== Data segment ==

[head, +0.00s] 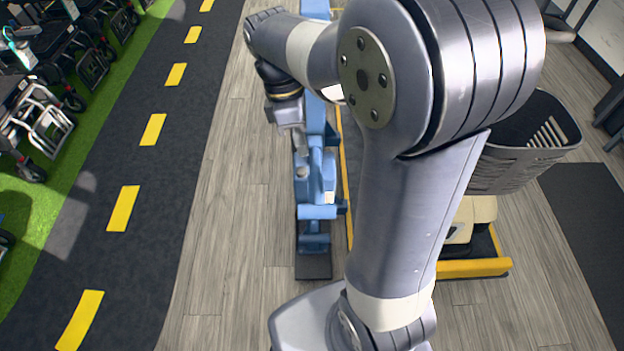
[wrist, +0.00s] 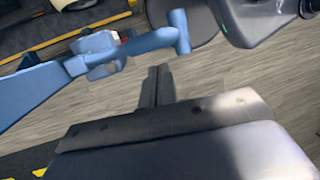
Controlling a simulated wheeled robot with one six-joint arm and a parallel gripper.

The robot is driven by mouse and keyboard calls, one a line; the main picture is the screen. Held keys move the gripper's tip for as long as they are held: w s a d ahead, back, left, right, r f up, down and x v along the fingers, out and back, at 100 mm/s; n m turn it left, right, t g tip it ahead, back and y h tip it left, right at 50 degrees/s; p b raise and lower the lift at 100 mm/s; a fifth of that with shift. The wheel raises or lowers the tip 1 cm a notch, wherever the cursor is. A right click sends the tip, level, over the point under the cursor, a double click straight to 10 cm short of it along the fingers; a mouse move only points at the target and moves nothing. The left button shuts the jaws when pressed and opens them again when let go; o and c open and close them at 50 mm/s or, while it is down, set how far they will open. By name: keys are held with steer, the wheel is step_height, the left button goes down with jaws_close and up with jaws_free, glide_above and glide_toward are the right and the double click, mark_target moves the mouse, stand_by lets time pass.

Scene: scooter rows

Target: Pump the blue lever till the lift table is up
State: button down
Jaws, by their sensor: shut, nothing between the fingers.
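The blue lever (wrist: 150,42) shows in the wrist view as a rod ending in a T-shaped crossbar. It joins a blue body at the left. My gripper (wrist: 158,72) is shut and empty, its dark fingertips just below the crossbar in that picture. I see a gap between them there, but cannot judge the depth. In the head view my gripper (head: 301,168) hangs over the blue lift mechanism (head: 318,185), and the lever is hard to pick out.
A scooter with a grey basket (head: 530,140) stands on the lift table at the right. Wooden floor (head: 235,200) lies clear left of the blue mechanism. Beyond it runs a dark lane with yellow dashes (head: 123,208). Mobility aids (head: 45,125) stand on green turf at the far left.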

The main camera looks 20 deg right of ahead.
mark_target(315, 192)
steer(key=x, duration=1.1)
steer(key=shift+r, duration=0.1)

===

§ Task objective: Give an exact copy of the material, leaving out every picture.

§ Complete answer:
[head, +0.00s] 
[wrist, +0.00s] 
Controlling a simulated wheeled robot with one six-joint arm and a parallel gripper.

The robot is driven by mouse and keyboard calls, one a line; the main picture is the screen. Held keys move the gripper's tip for as long as they are held: w s a d ahead, back, left, right, r f up, down and x v along the fingers, out and back, at 100 mm/s; n m turn it left, right, t g tip it ahead, back and y h tip it left, right at 50 degrees/s; p b raise and lower the lift at 100 mm/s; a fifth of that with shift. The wheel raises or lowers the tip 1 cm a notch, wherever the cursor is. A right click sends the tip, level, over the point under the cursor, a double click straight to 10 cm short of it along the fingers; a mouse move only points at the target and moves nothing. The left button shuts the jaws when pressed and opens them again when let go; o and c open and close them at 50 mm/s or, while it is down, set how far they will open. By name: keys are held with steer, the wheel is step_height, the left button goes down with jaws_close and up with jaws_free, glide_above and glide_toward are the right and the double click, mark_target moves the mouse, stand_by lets time pass.

Scene: scooter rows

Target: Pump the blue lever till the lift table is up
State: button down
Jaws, by their sensor: shut, nothing between the fingers.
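The blue lever (wrist: 150,42) shows in the wrist view as a rod ending in a T-shaped crossbar. It joins a blue body at the left. My gripper (wrist: 158,72) is shut and empty, its dark fingertips just below the crossbar in that picture. I see a gap between them there, but cannot judge the depth. In the head view my gripper (head: 301,168) hangs over the blue lift mechanism (head: 318,185), and the lever is hard to pick out.
A scooter with a grey basket (head: 530,140) stands on the lift table at the right. Wooden floor (head: 235,200) lies clear left of the blue mechanism. Beyond it runs a dark lane with yellow dashes (head: 123,208). Mobility aids (head: 45,125) stand on green turf at the far left.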

The main camera looks 20 deg right of ahead.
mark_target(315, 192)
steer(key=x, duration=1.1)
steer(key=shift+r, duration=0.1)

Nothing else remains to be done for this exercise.